Sunday, February 26, 2012

When all I have left . . . is exactly what He wants

Everyone has dry times, desert seasons, dark hours, pit dwellings. Days, weeks, even months or years when everywhere we turn it seems the enemy somehow gets the upper hand. And I'm reminded that Jesus didn't say He'd spare Peter from the sifting, rather that He'd ask the Father to keep Peter's faith intact. And for those who've been sifted, what knowledge of deep and painful beating. Peter's hole lasted a few days that time, though he'd face several more during the course of his ministry and faith adventures on earth.



Sifting wheat consists of threshing (beating it to loosen the grain from the chaff), and winnowing (tossing it up and catching it up in a grate in order to break off the chaff) so as to refine the grain. Over and over. Broken and broken apart again. Tossed about in seeming confusion. Until all that is left - is only what is wanted.

And no doubt, I've been sifted before. Tried, refined, tested, and changed by difficulty and persecution. Recently I've been deeper, darker, emptier than I can remember, though. And like Peter I haven't been spared. Perhaps I should have seen it as privilege to share in his suffering, and in His. But I didn't.

I threw tantrums like a two-year-old, sat as Job and threw ashes over my head and scraped the oozing sores of my heart with broken pots. Withdrew and pouted and cried and hid alone, whenever I could get alone. I held even close friends at arm's length and trembled at what they might see to look at the pitiful mess I'd made of myself in the middle of Satan's attack. I did not stand firm under the beatings of sifting. I was broken.

I've been confused and fearful, angry and bitter. I needed help, and had to stop pretending I could claw out of the pit on my own, or somehow crawl out of the desert without a rescue team. I needed light, and He came. Sent some friends I could trust, some soldiers to fight when I couldn't any more. And I'm still healing from the battle. It just hurts. And then it hurts some more.

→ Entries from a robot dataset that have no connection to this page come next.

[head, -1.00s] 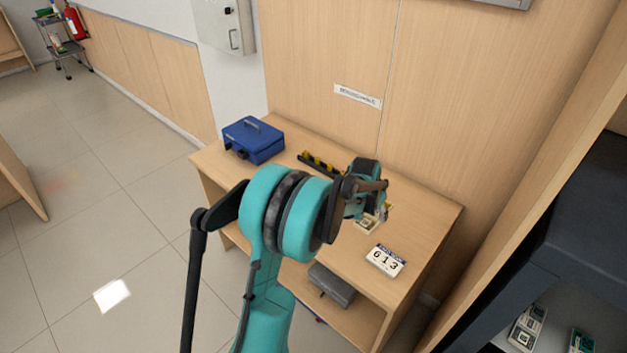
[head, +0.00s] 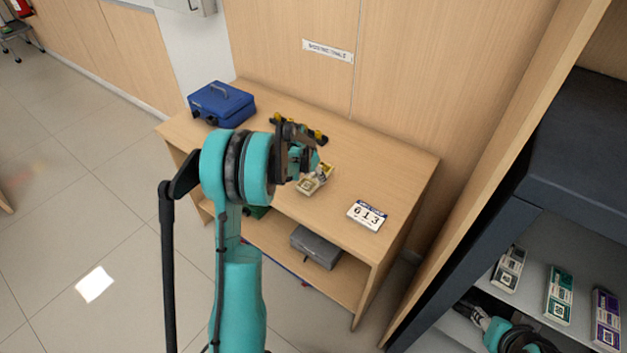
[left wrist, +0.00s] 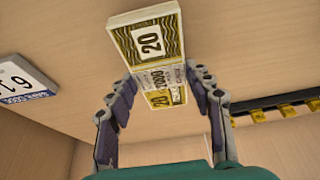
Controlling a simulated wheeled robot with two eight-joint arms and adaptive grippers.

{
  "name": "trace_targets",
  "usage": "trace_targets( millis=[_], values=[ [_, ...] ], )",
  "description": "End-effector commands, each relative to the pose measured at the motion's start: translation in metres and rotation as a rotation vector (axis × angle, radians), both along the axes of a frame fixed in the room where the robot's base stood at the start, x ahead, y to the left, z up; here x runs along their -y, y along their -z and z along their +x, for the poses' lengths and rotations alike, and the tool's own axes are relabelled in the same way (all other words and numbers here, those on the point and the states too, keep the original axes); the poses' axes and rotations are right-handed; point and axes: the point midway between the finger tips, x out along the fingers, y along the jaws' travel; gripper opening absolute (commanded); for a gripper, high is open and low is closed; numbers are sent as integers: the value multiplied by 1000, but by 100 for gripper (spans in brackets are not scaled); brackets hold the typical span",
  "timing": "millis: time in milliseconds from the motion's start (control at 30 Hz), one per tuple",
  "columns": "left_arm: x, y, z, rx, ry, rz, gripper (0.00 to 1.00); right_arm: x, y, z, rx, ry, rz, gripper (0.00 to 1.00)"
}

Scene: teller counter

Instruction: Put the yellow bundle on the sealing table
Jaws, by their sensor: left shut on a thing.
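The yellow bundle (head: 313,184) is a banded stack of notes marked 20. It is at or just above the top of the wooden table (head: 400,170); I cannot tell whether it touches. My left gripper (head: 318,172) is shut on the bundle. In the left wrist view the fingers close on both sides of the bundle (left wrist: 150,42), and its marked face shows. In the head view my left arm hides part of the table. My right gripper (head: 468,309) shows small at the lower right, by the dark shelf unit; its fingers are too small to read.
A blue cash box (head: 221,104) stands at the table's back left. A black strip with yellow pieces (head: 300,130) lies behind the gripper. A grey box (head: 316,246) is on the lower shelf. Several bundles (head: 560,295) stand in the dark unit.

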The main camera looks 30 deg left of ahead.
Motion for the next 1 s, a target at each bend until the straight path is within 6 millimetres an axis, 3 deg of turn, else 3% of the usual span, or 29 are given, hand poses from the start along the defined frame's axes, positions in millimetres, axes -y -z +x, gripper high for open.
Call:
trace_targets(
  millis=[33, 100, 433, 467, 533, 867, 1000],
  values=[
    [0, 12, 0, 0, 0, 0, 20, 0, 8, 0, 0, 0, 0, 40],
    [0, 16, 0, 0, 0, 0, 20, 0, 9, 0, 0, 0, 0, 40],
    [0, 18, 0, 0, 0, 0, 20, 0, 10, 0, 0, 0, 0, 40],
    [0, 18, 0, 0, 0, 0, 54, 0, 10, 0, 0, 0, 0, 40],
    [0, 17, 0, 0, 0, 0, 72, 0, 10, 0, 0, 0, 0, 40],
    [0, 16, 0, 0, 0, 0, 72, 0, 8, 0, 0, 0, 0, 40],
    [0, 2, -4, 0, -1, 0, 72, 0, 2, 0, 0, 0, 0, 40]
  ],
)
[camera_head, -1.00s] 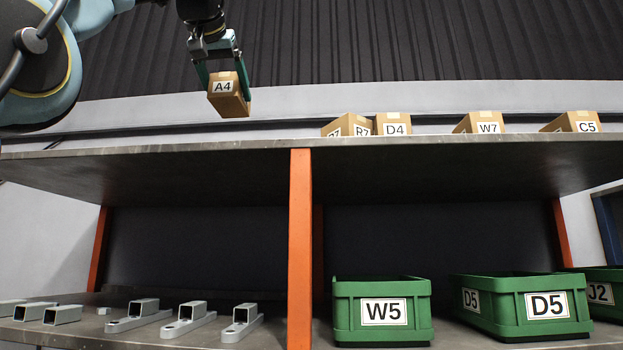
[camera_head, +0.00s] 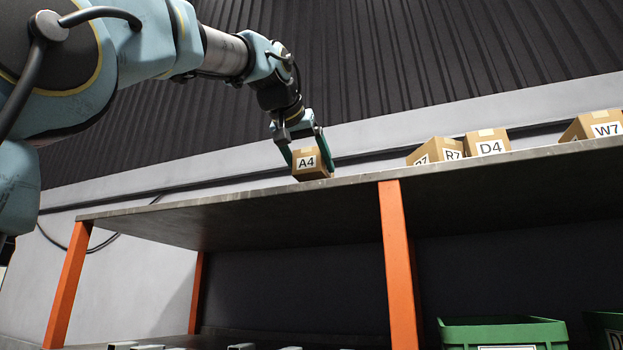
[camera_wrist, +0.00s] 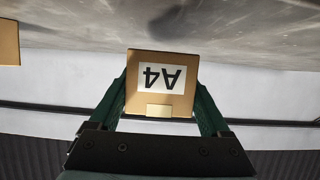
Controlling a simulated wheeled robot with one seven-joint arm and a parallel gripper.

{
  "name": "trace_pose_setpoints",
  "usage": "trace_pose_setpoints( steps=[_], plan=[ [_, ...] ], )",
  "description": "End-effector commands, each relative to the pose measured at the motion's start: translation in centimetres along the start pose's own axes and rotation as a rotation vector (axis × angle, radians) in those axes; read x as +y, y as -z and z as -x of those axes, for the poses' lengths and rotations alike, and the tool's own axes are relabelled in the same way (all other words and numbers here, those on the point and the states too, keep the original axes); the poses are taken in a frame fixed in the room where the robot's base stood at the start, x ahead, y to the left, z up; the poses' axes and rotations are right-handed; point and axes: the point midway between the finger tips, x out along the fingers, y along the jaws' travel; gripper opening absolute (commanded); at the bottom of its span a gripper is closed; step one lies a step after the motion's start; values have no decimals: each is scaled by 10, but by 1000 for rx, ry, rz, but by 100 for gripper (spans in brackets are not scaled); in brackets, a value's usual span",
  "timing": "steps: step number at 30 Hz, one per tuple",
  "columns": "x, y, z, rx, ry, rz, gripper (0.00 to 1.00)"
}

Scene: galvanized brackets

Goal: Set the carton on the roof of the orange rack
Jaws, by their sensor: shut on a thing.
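The carton labelled A4 (camera_head: 310,165) is held at the front edge of the roof (camera_head: 250,196) of the orange rack (camera_head: 398,265). My gripper (camera_head: 307,153) is shut on it, with one green finger on each side. In the wrist view the carton (camera_wrist: 161,88) sits between the fingers (camera_wrist: 160,100), its label upside down, beside the grey roof surface (camera_wrist: 240,32). In the head view its lower edge is close to the roof; I cannot tell whether it touches.
Cartons R7 (camera_head: 453,149), D4 (camera_head: 487,144) and W7 (camera_head: 598,126) stand on the roof to the right. The roof left of A4 looks clear. Green bins (camera_head: 502,333) and grey brackets (camera_head: 240,347) are on the shelf below.

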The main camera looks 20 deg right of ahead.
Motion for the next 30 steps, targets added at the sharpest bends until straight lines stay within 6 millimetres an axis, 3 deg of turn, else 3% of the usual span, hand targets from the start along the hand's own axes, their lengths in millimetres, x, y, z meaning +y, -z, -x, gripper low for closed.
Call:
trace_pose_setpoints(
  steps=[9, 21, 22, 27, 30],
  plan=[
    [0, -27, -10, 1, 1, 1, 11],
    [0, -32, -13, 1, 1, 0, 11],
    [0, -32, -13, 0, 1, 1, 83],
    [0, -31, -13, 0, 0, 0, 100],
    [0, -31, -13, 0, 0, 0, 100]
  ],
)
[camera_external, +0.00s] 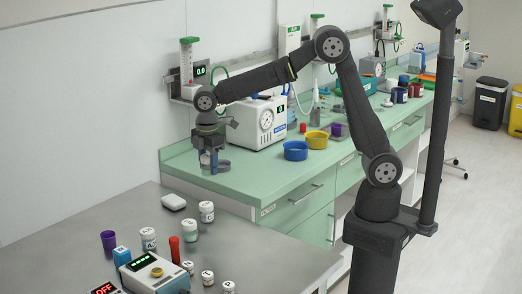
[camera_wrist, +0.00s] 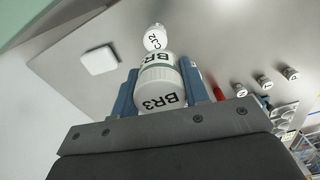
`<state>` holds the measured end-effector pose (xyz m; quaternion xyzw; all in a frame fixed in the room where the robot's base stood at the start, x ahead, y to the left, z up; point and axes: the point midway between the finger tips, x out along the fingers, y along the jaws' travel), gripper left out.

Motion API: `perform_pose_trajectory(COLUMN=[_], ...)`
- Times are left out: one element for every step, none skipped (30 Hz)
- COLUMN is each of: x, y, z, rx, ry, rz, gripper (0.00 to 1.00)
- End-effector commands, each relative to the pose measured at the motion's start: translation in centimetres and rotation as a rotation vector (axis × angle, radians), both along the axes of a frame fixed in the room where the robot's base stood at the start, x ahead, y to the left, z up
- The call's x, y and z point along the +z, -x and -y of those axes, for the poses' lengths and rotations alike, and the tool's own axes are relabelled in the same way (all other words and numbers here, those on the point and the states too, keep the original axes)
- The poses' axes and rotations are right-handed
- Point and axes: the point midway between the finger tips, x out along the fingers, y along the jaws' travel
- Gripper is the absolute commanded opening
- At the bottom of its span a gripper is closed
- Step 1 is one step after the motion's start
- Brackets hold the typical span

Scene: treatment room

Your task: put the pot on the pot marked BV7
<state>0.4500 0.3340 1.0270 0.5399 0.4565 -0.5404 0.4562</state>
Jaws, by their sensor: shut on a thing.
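My gripper (camera_wrist: 160,85) is shut on a white pot (camera_wrist: 159,92), with a blue finger on each side. The held pot reads BR3, and part of the same marking shows again on its far end. In the external view my gripper (camera_external: 208,166) hangs at the upper left, above the work surfaces. The held pot is hard to make out there. Another white pot (camera_wrist: 155,37), with a marking like C2, stands just past the held pot. Several lidded pots stand on the grey table, among them one at its back (camera_external: 206,211). I cannot read BV7 on any.
A white box (camera_external: 173,201) lies at the grey table's (camera_external: 270,255) back. A red pen-like object (camera_external: 174,249), a purple cup (camera_external: 108,240) and a device with a green display (camera_external: 152,272) stand in front. The grey table's right part is clear.

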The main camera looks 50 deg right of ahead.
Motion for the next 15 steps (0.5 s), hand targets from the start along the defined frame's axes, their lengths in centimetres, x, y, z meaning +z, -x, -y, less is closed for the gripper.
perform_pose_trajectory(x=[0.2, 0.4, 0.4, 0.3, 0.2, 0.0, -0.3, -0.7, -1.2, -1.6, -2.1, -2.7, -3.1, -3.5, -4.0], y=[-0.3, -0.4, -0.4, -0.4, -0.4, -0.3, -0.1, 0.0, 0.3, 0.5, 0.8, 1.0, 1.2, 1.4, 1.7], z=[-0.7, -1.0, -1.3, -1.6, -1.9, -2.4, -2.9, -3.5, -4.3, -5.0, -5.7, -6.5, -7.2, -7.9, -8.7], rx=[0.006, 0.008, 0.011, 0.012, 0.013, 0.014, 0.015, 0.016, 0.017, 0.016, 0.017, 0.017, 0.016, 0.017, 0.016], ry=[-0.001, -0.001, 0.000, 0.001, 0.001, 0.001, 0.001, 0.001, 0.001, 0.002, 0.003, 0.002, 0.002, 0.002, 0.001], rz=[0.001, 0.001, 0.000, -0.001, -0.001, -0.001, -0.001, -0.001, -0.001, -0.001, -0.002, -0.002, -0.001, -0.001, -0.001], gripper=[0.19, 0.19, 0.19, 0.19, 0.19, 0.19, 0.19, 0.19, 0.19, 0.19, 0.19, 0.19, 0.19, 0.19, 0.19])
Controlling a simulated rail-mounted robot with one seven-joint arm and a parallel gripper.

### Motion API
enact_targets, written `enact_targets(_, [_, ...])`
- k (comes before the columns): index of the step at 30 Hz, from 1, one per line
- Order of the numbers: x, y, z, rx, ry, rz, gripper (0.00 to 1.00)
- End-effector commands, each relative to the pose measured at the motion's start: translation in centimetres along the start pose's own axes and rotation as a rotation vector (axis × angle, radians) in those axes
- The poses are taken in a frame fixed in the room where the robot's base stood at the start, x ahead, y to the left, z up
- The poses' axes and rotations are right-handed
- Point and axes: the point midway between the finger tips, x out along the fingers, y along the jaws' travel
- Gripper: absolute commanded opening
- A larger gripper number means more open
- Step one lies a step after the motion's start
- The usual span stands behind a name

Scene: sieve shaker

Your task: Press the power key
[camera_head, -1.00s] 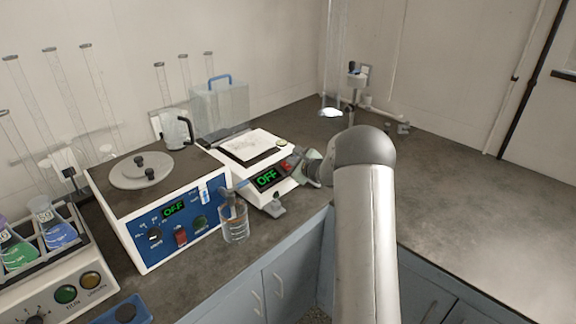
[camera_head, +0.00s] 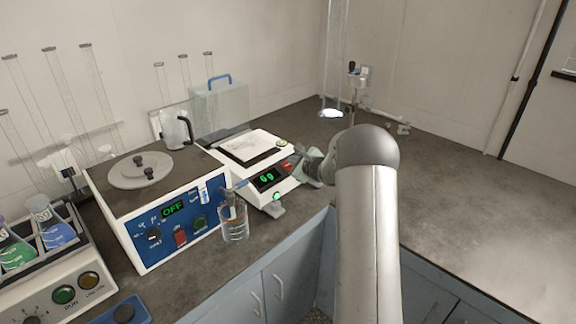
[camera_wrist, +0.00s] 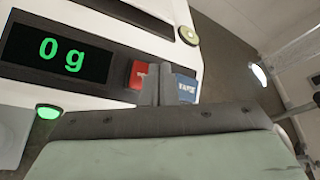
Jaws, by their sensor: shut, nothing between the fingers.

When I look at what is left of me in the ash heap I ask, What is there? . . . Lord, what do You see? A question He reflects back to me. Isn't it like our Teacher to answer with a question?

Two things remain: gratitude for His saving Grace to be enough strength when I did not have it in me to take the beatings another day, and refreshed surrender to humility. It's not much to look at, not the confident beauty I once saw. Quite meager when we get down to it. I shrugged my shoulders and asked if He still wanted what was left. What was left of me after Satan had finished taking his hatred out on my heart (if he ever does really finish . . .) .

And this is how He answered in the quiet breaking of the dawn the other day:

"Offer to God a sacrifice of thanksgiving, and perform your vows to the Most High . . . The sacrifices of God are a broken spirit; a broken and contrite heart, O God, You will not despise." Psalm 50:14, 51:17 (ESV)

So, I see that in the pile of faith-filled Peter-wheat, ready as pure and pleasing first-fruit - my thankfulness and brokenness were exactly what He had been longing for all along. All I had left once the dark desert was passed . . . it was counted as precious to the only One who ever mattered, who ever really knew what all that beating and tossing would produce:

It's me, only more so.

And if you're there now too - may I offer to pray for you? If you're facing a pit too deep to see light, a desert too parched to find relief, a beating too painful to endure, would you leave me your name? I'd love the privilege Christ took and gave - prayer to the Father that your faith will endure. He is closer than you can feel, and knows that when you have only gratitude and brokenness to offer, they are the most precious offerings He could desire.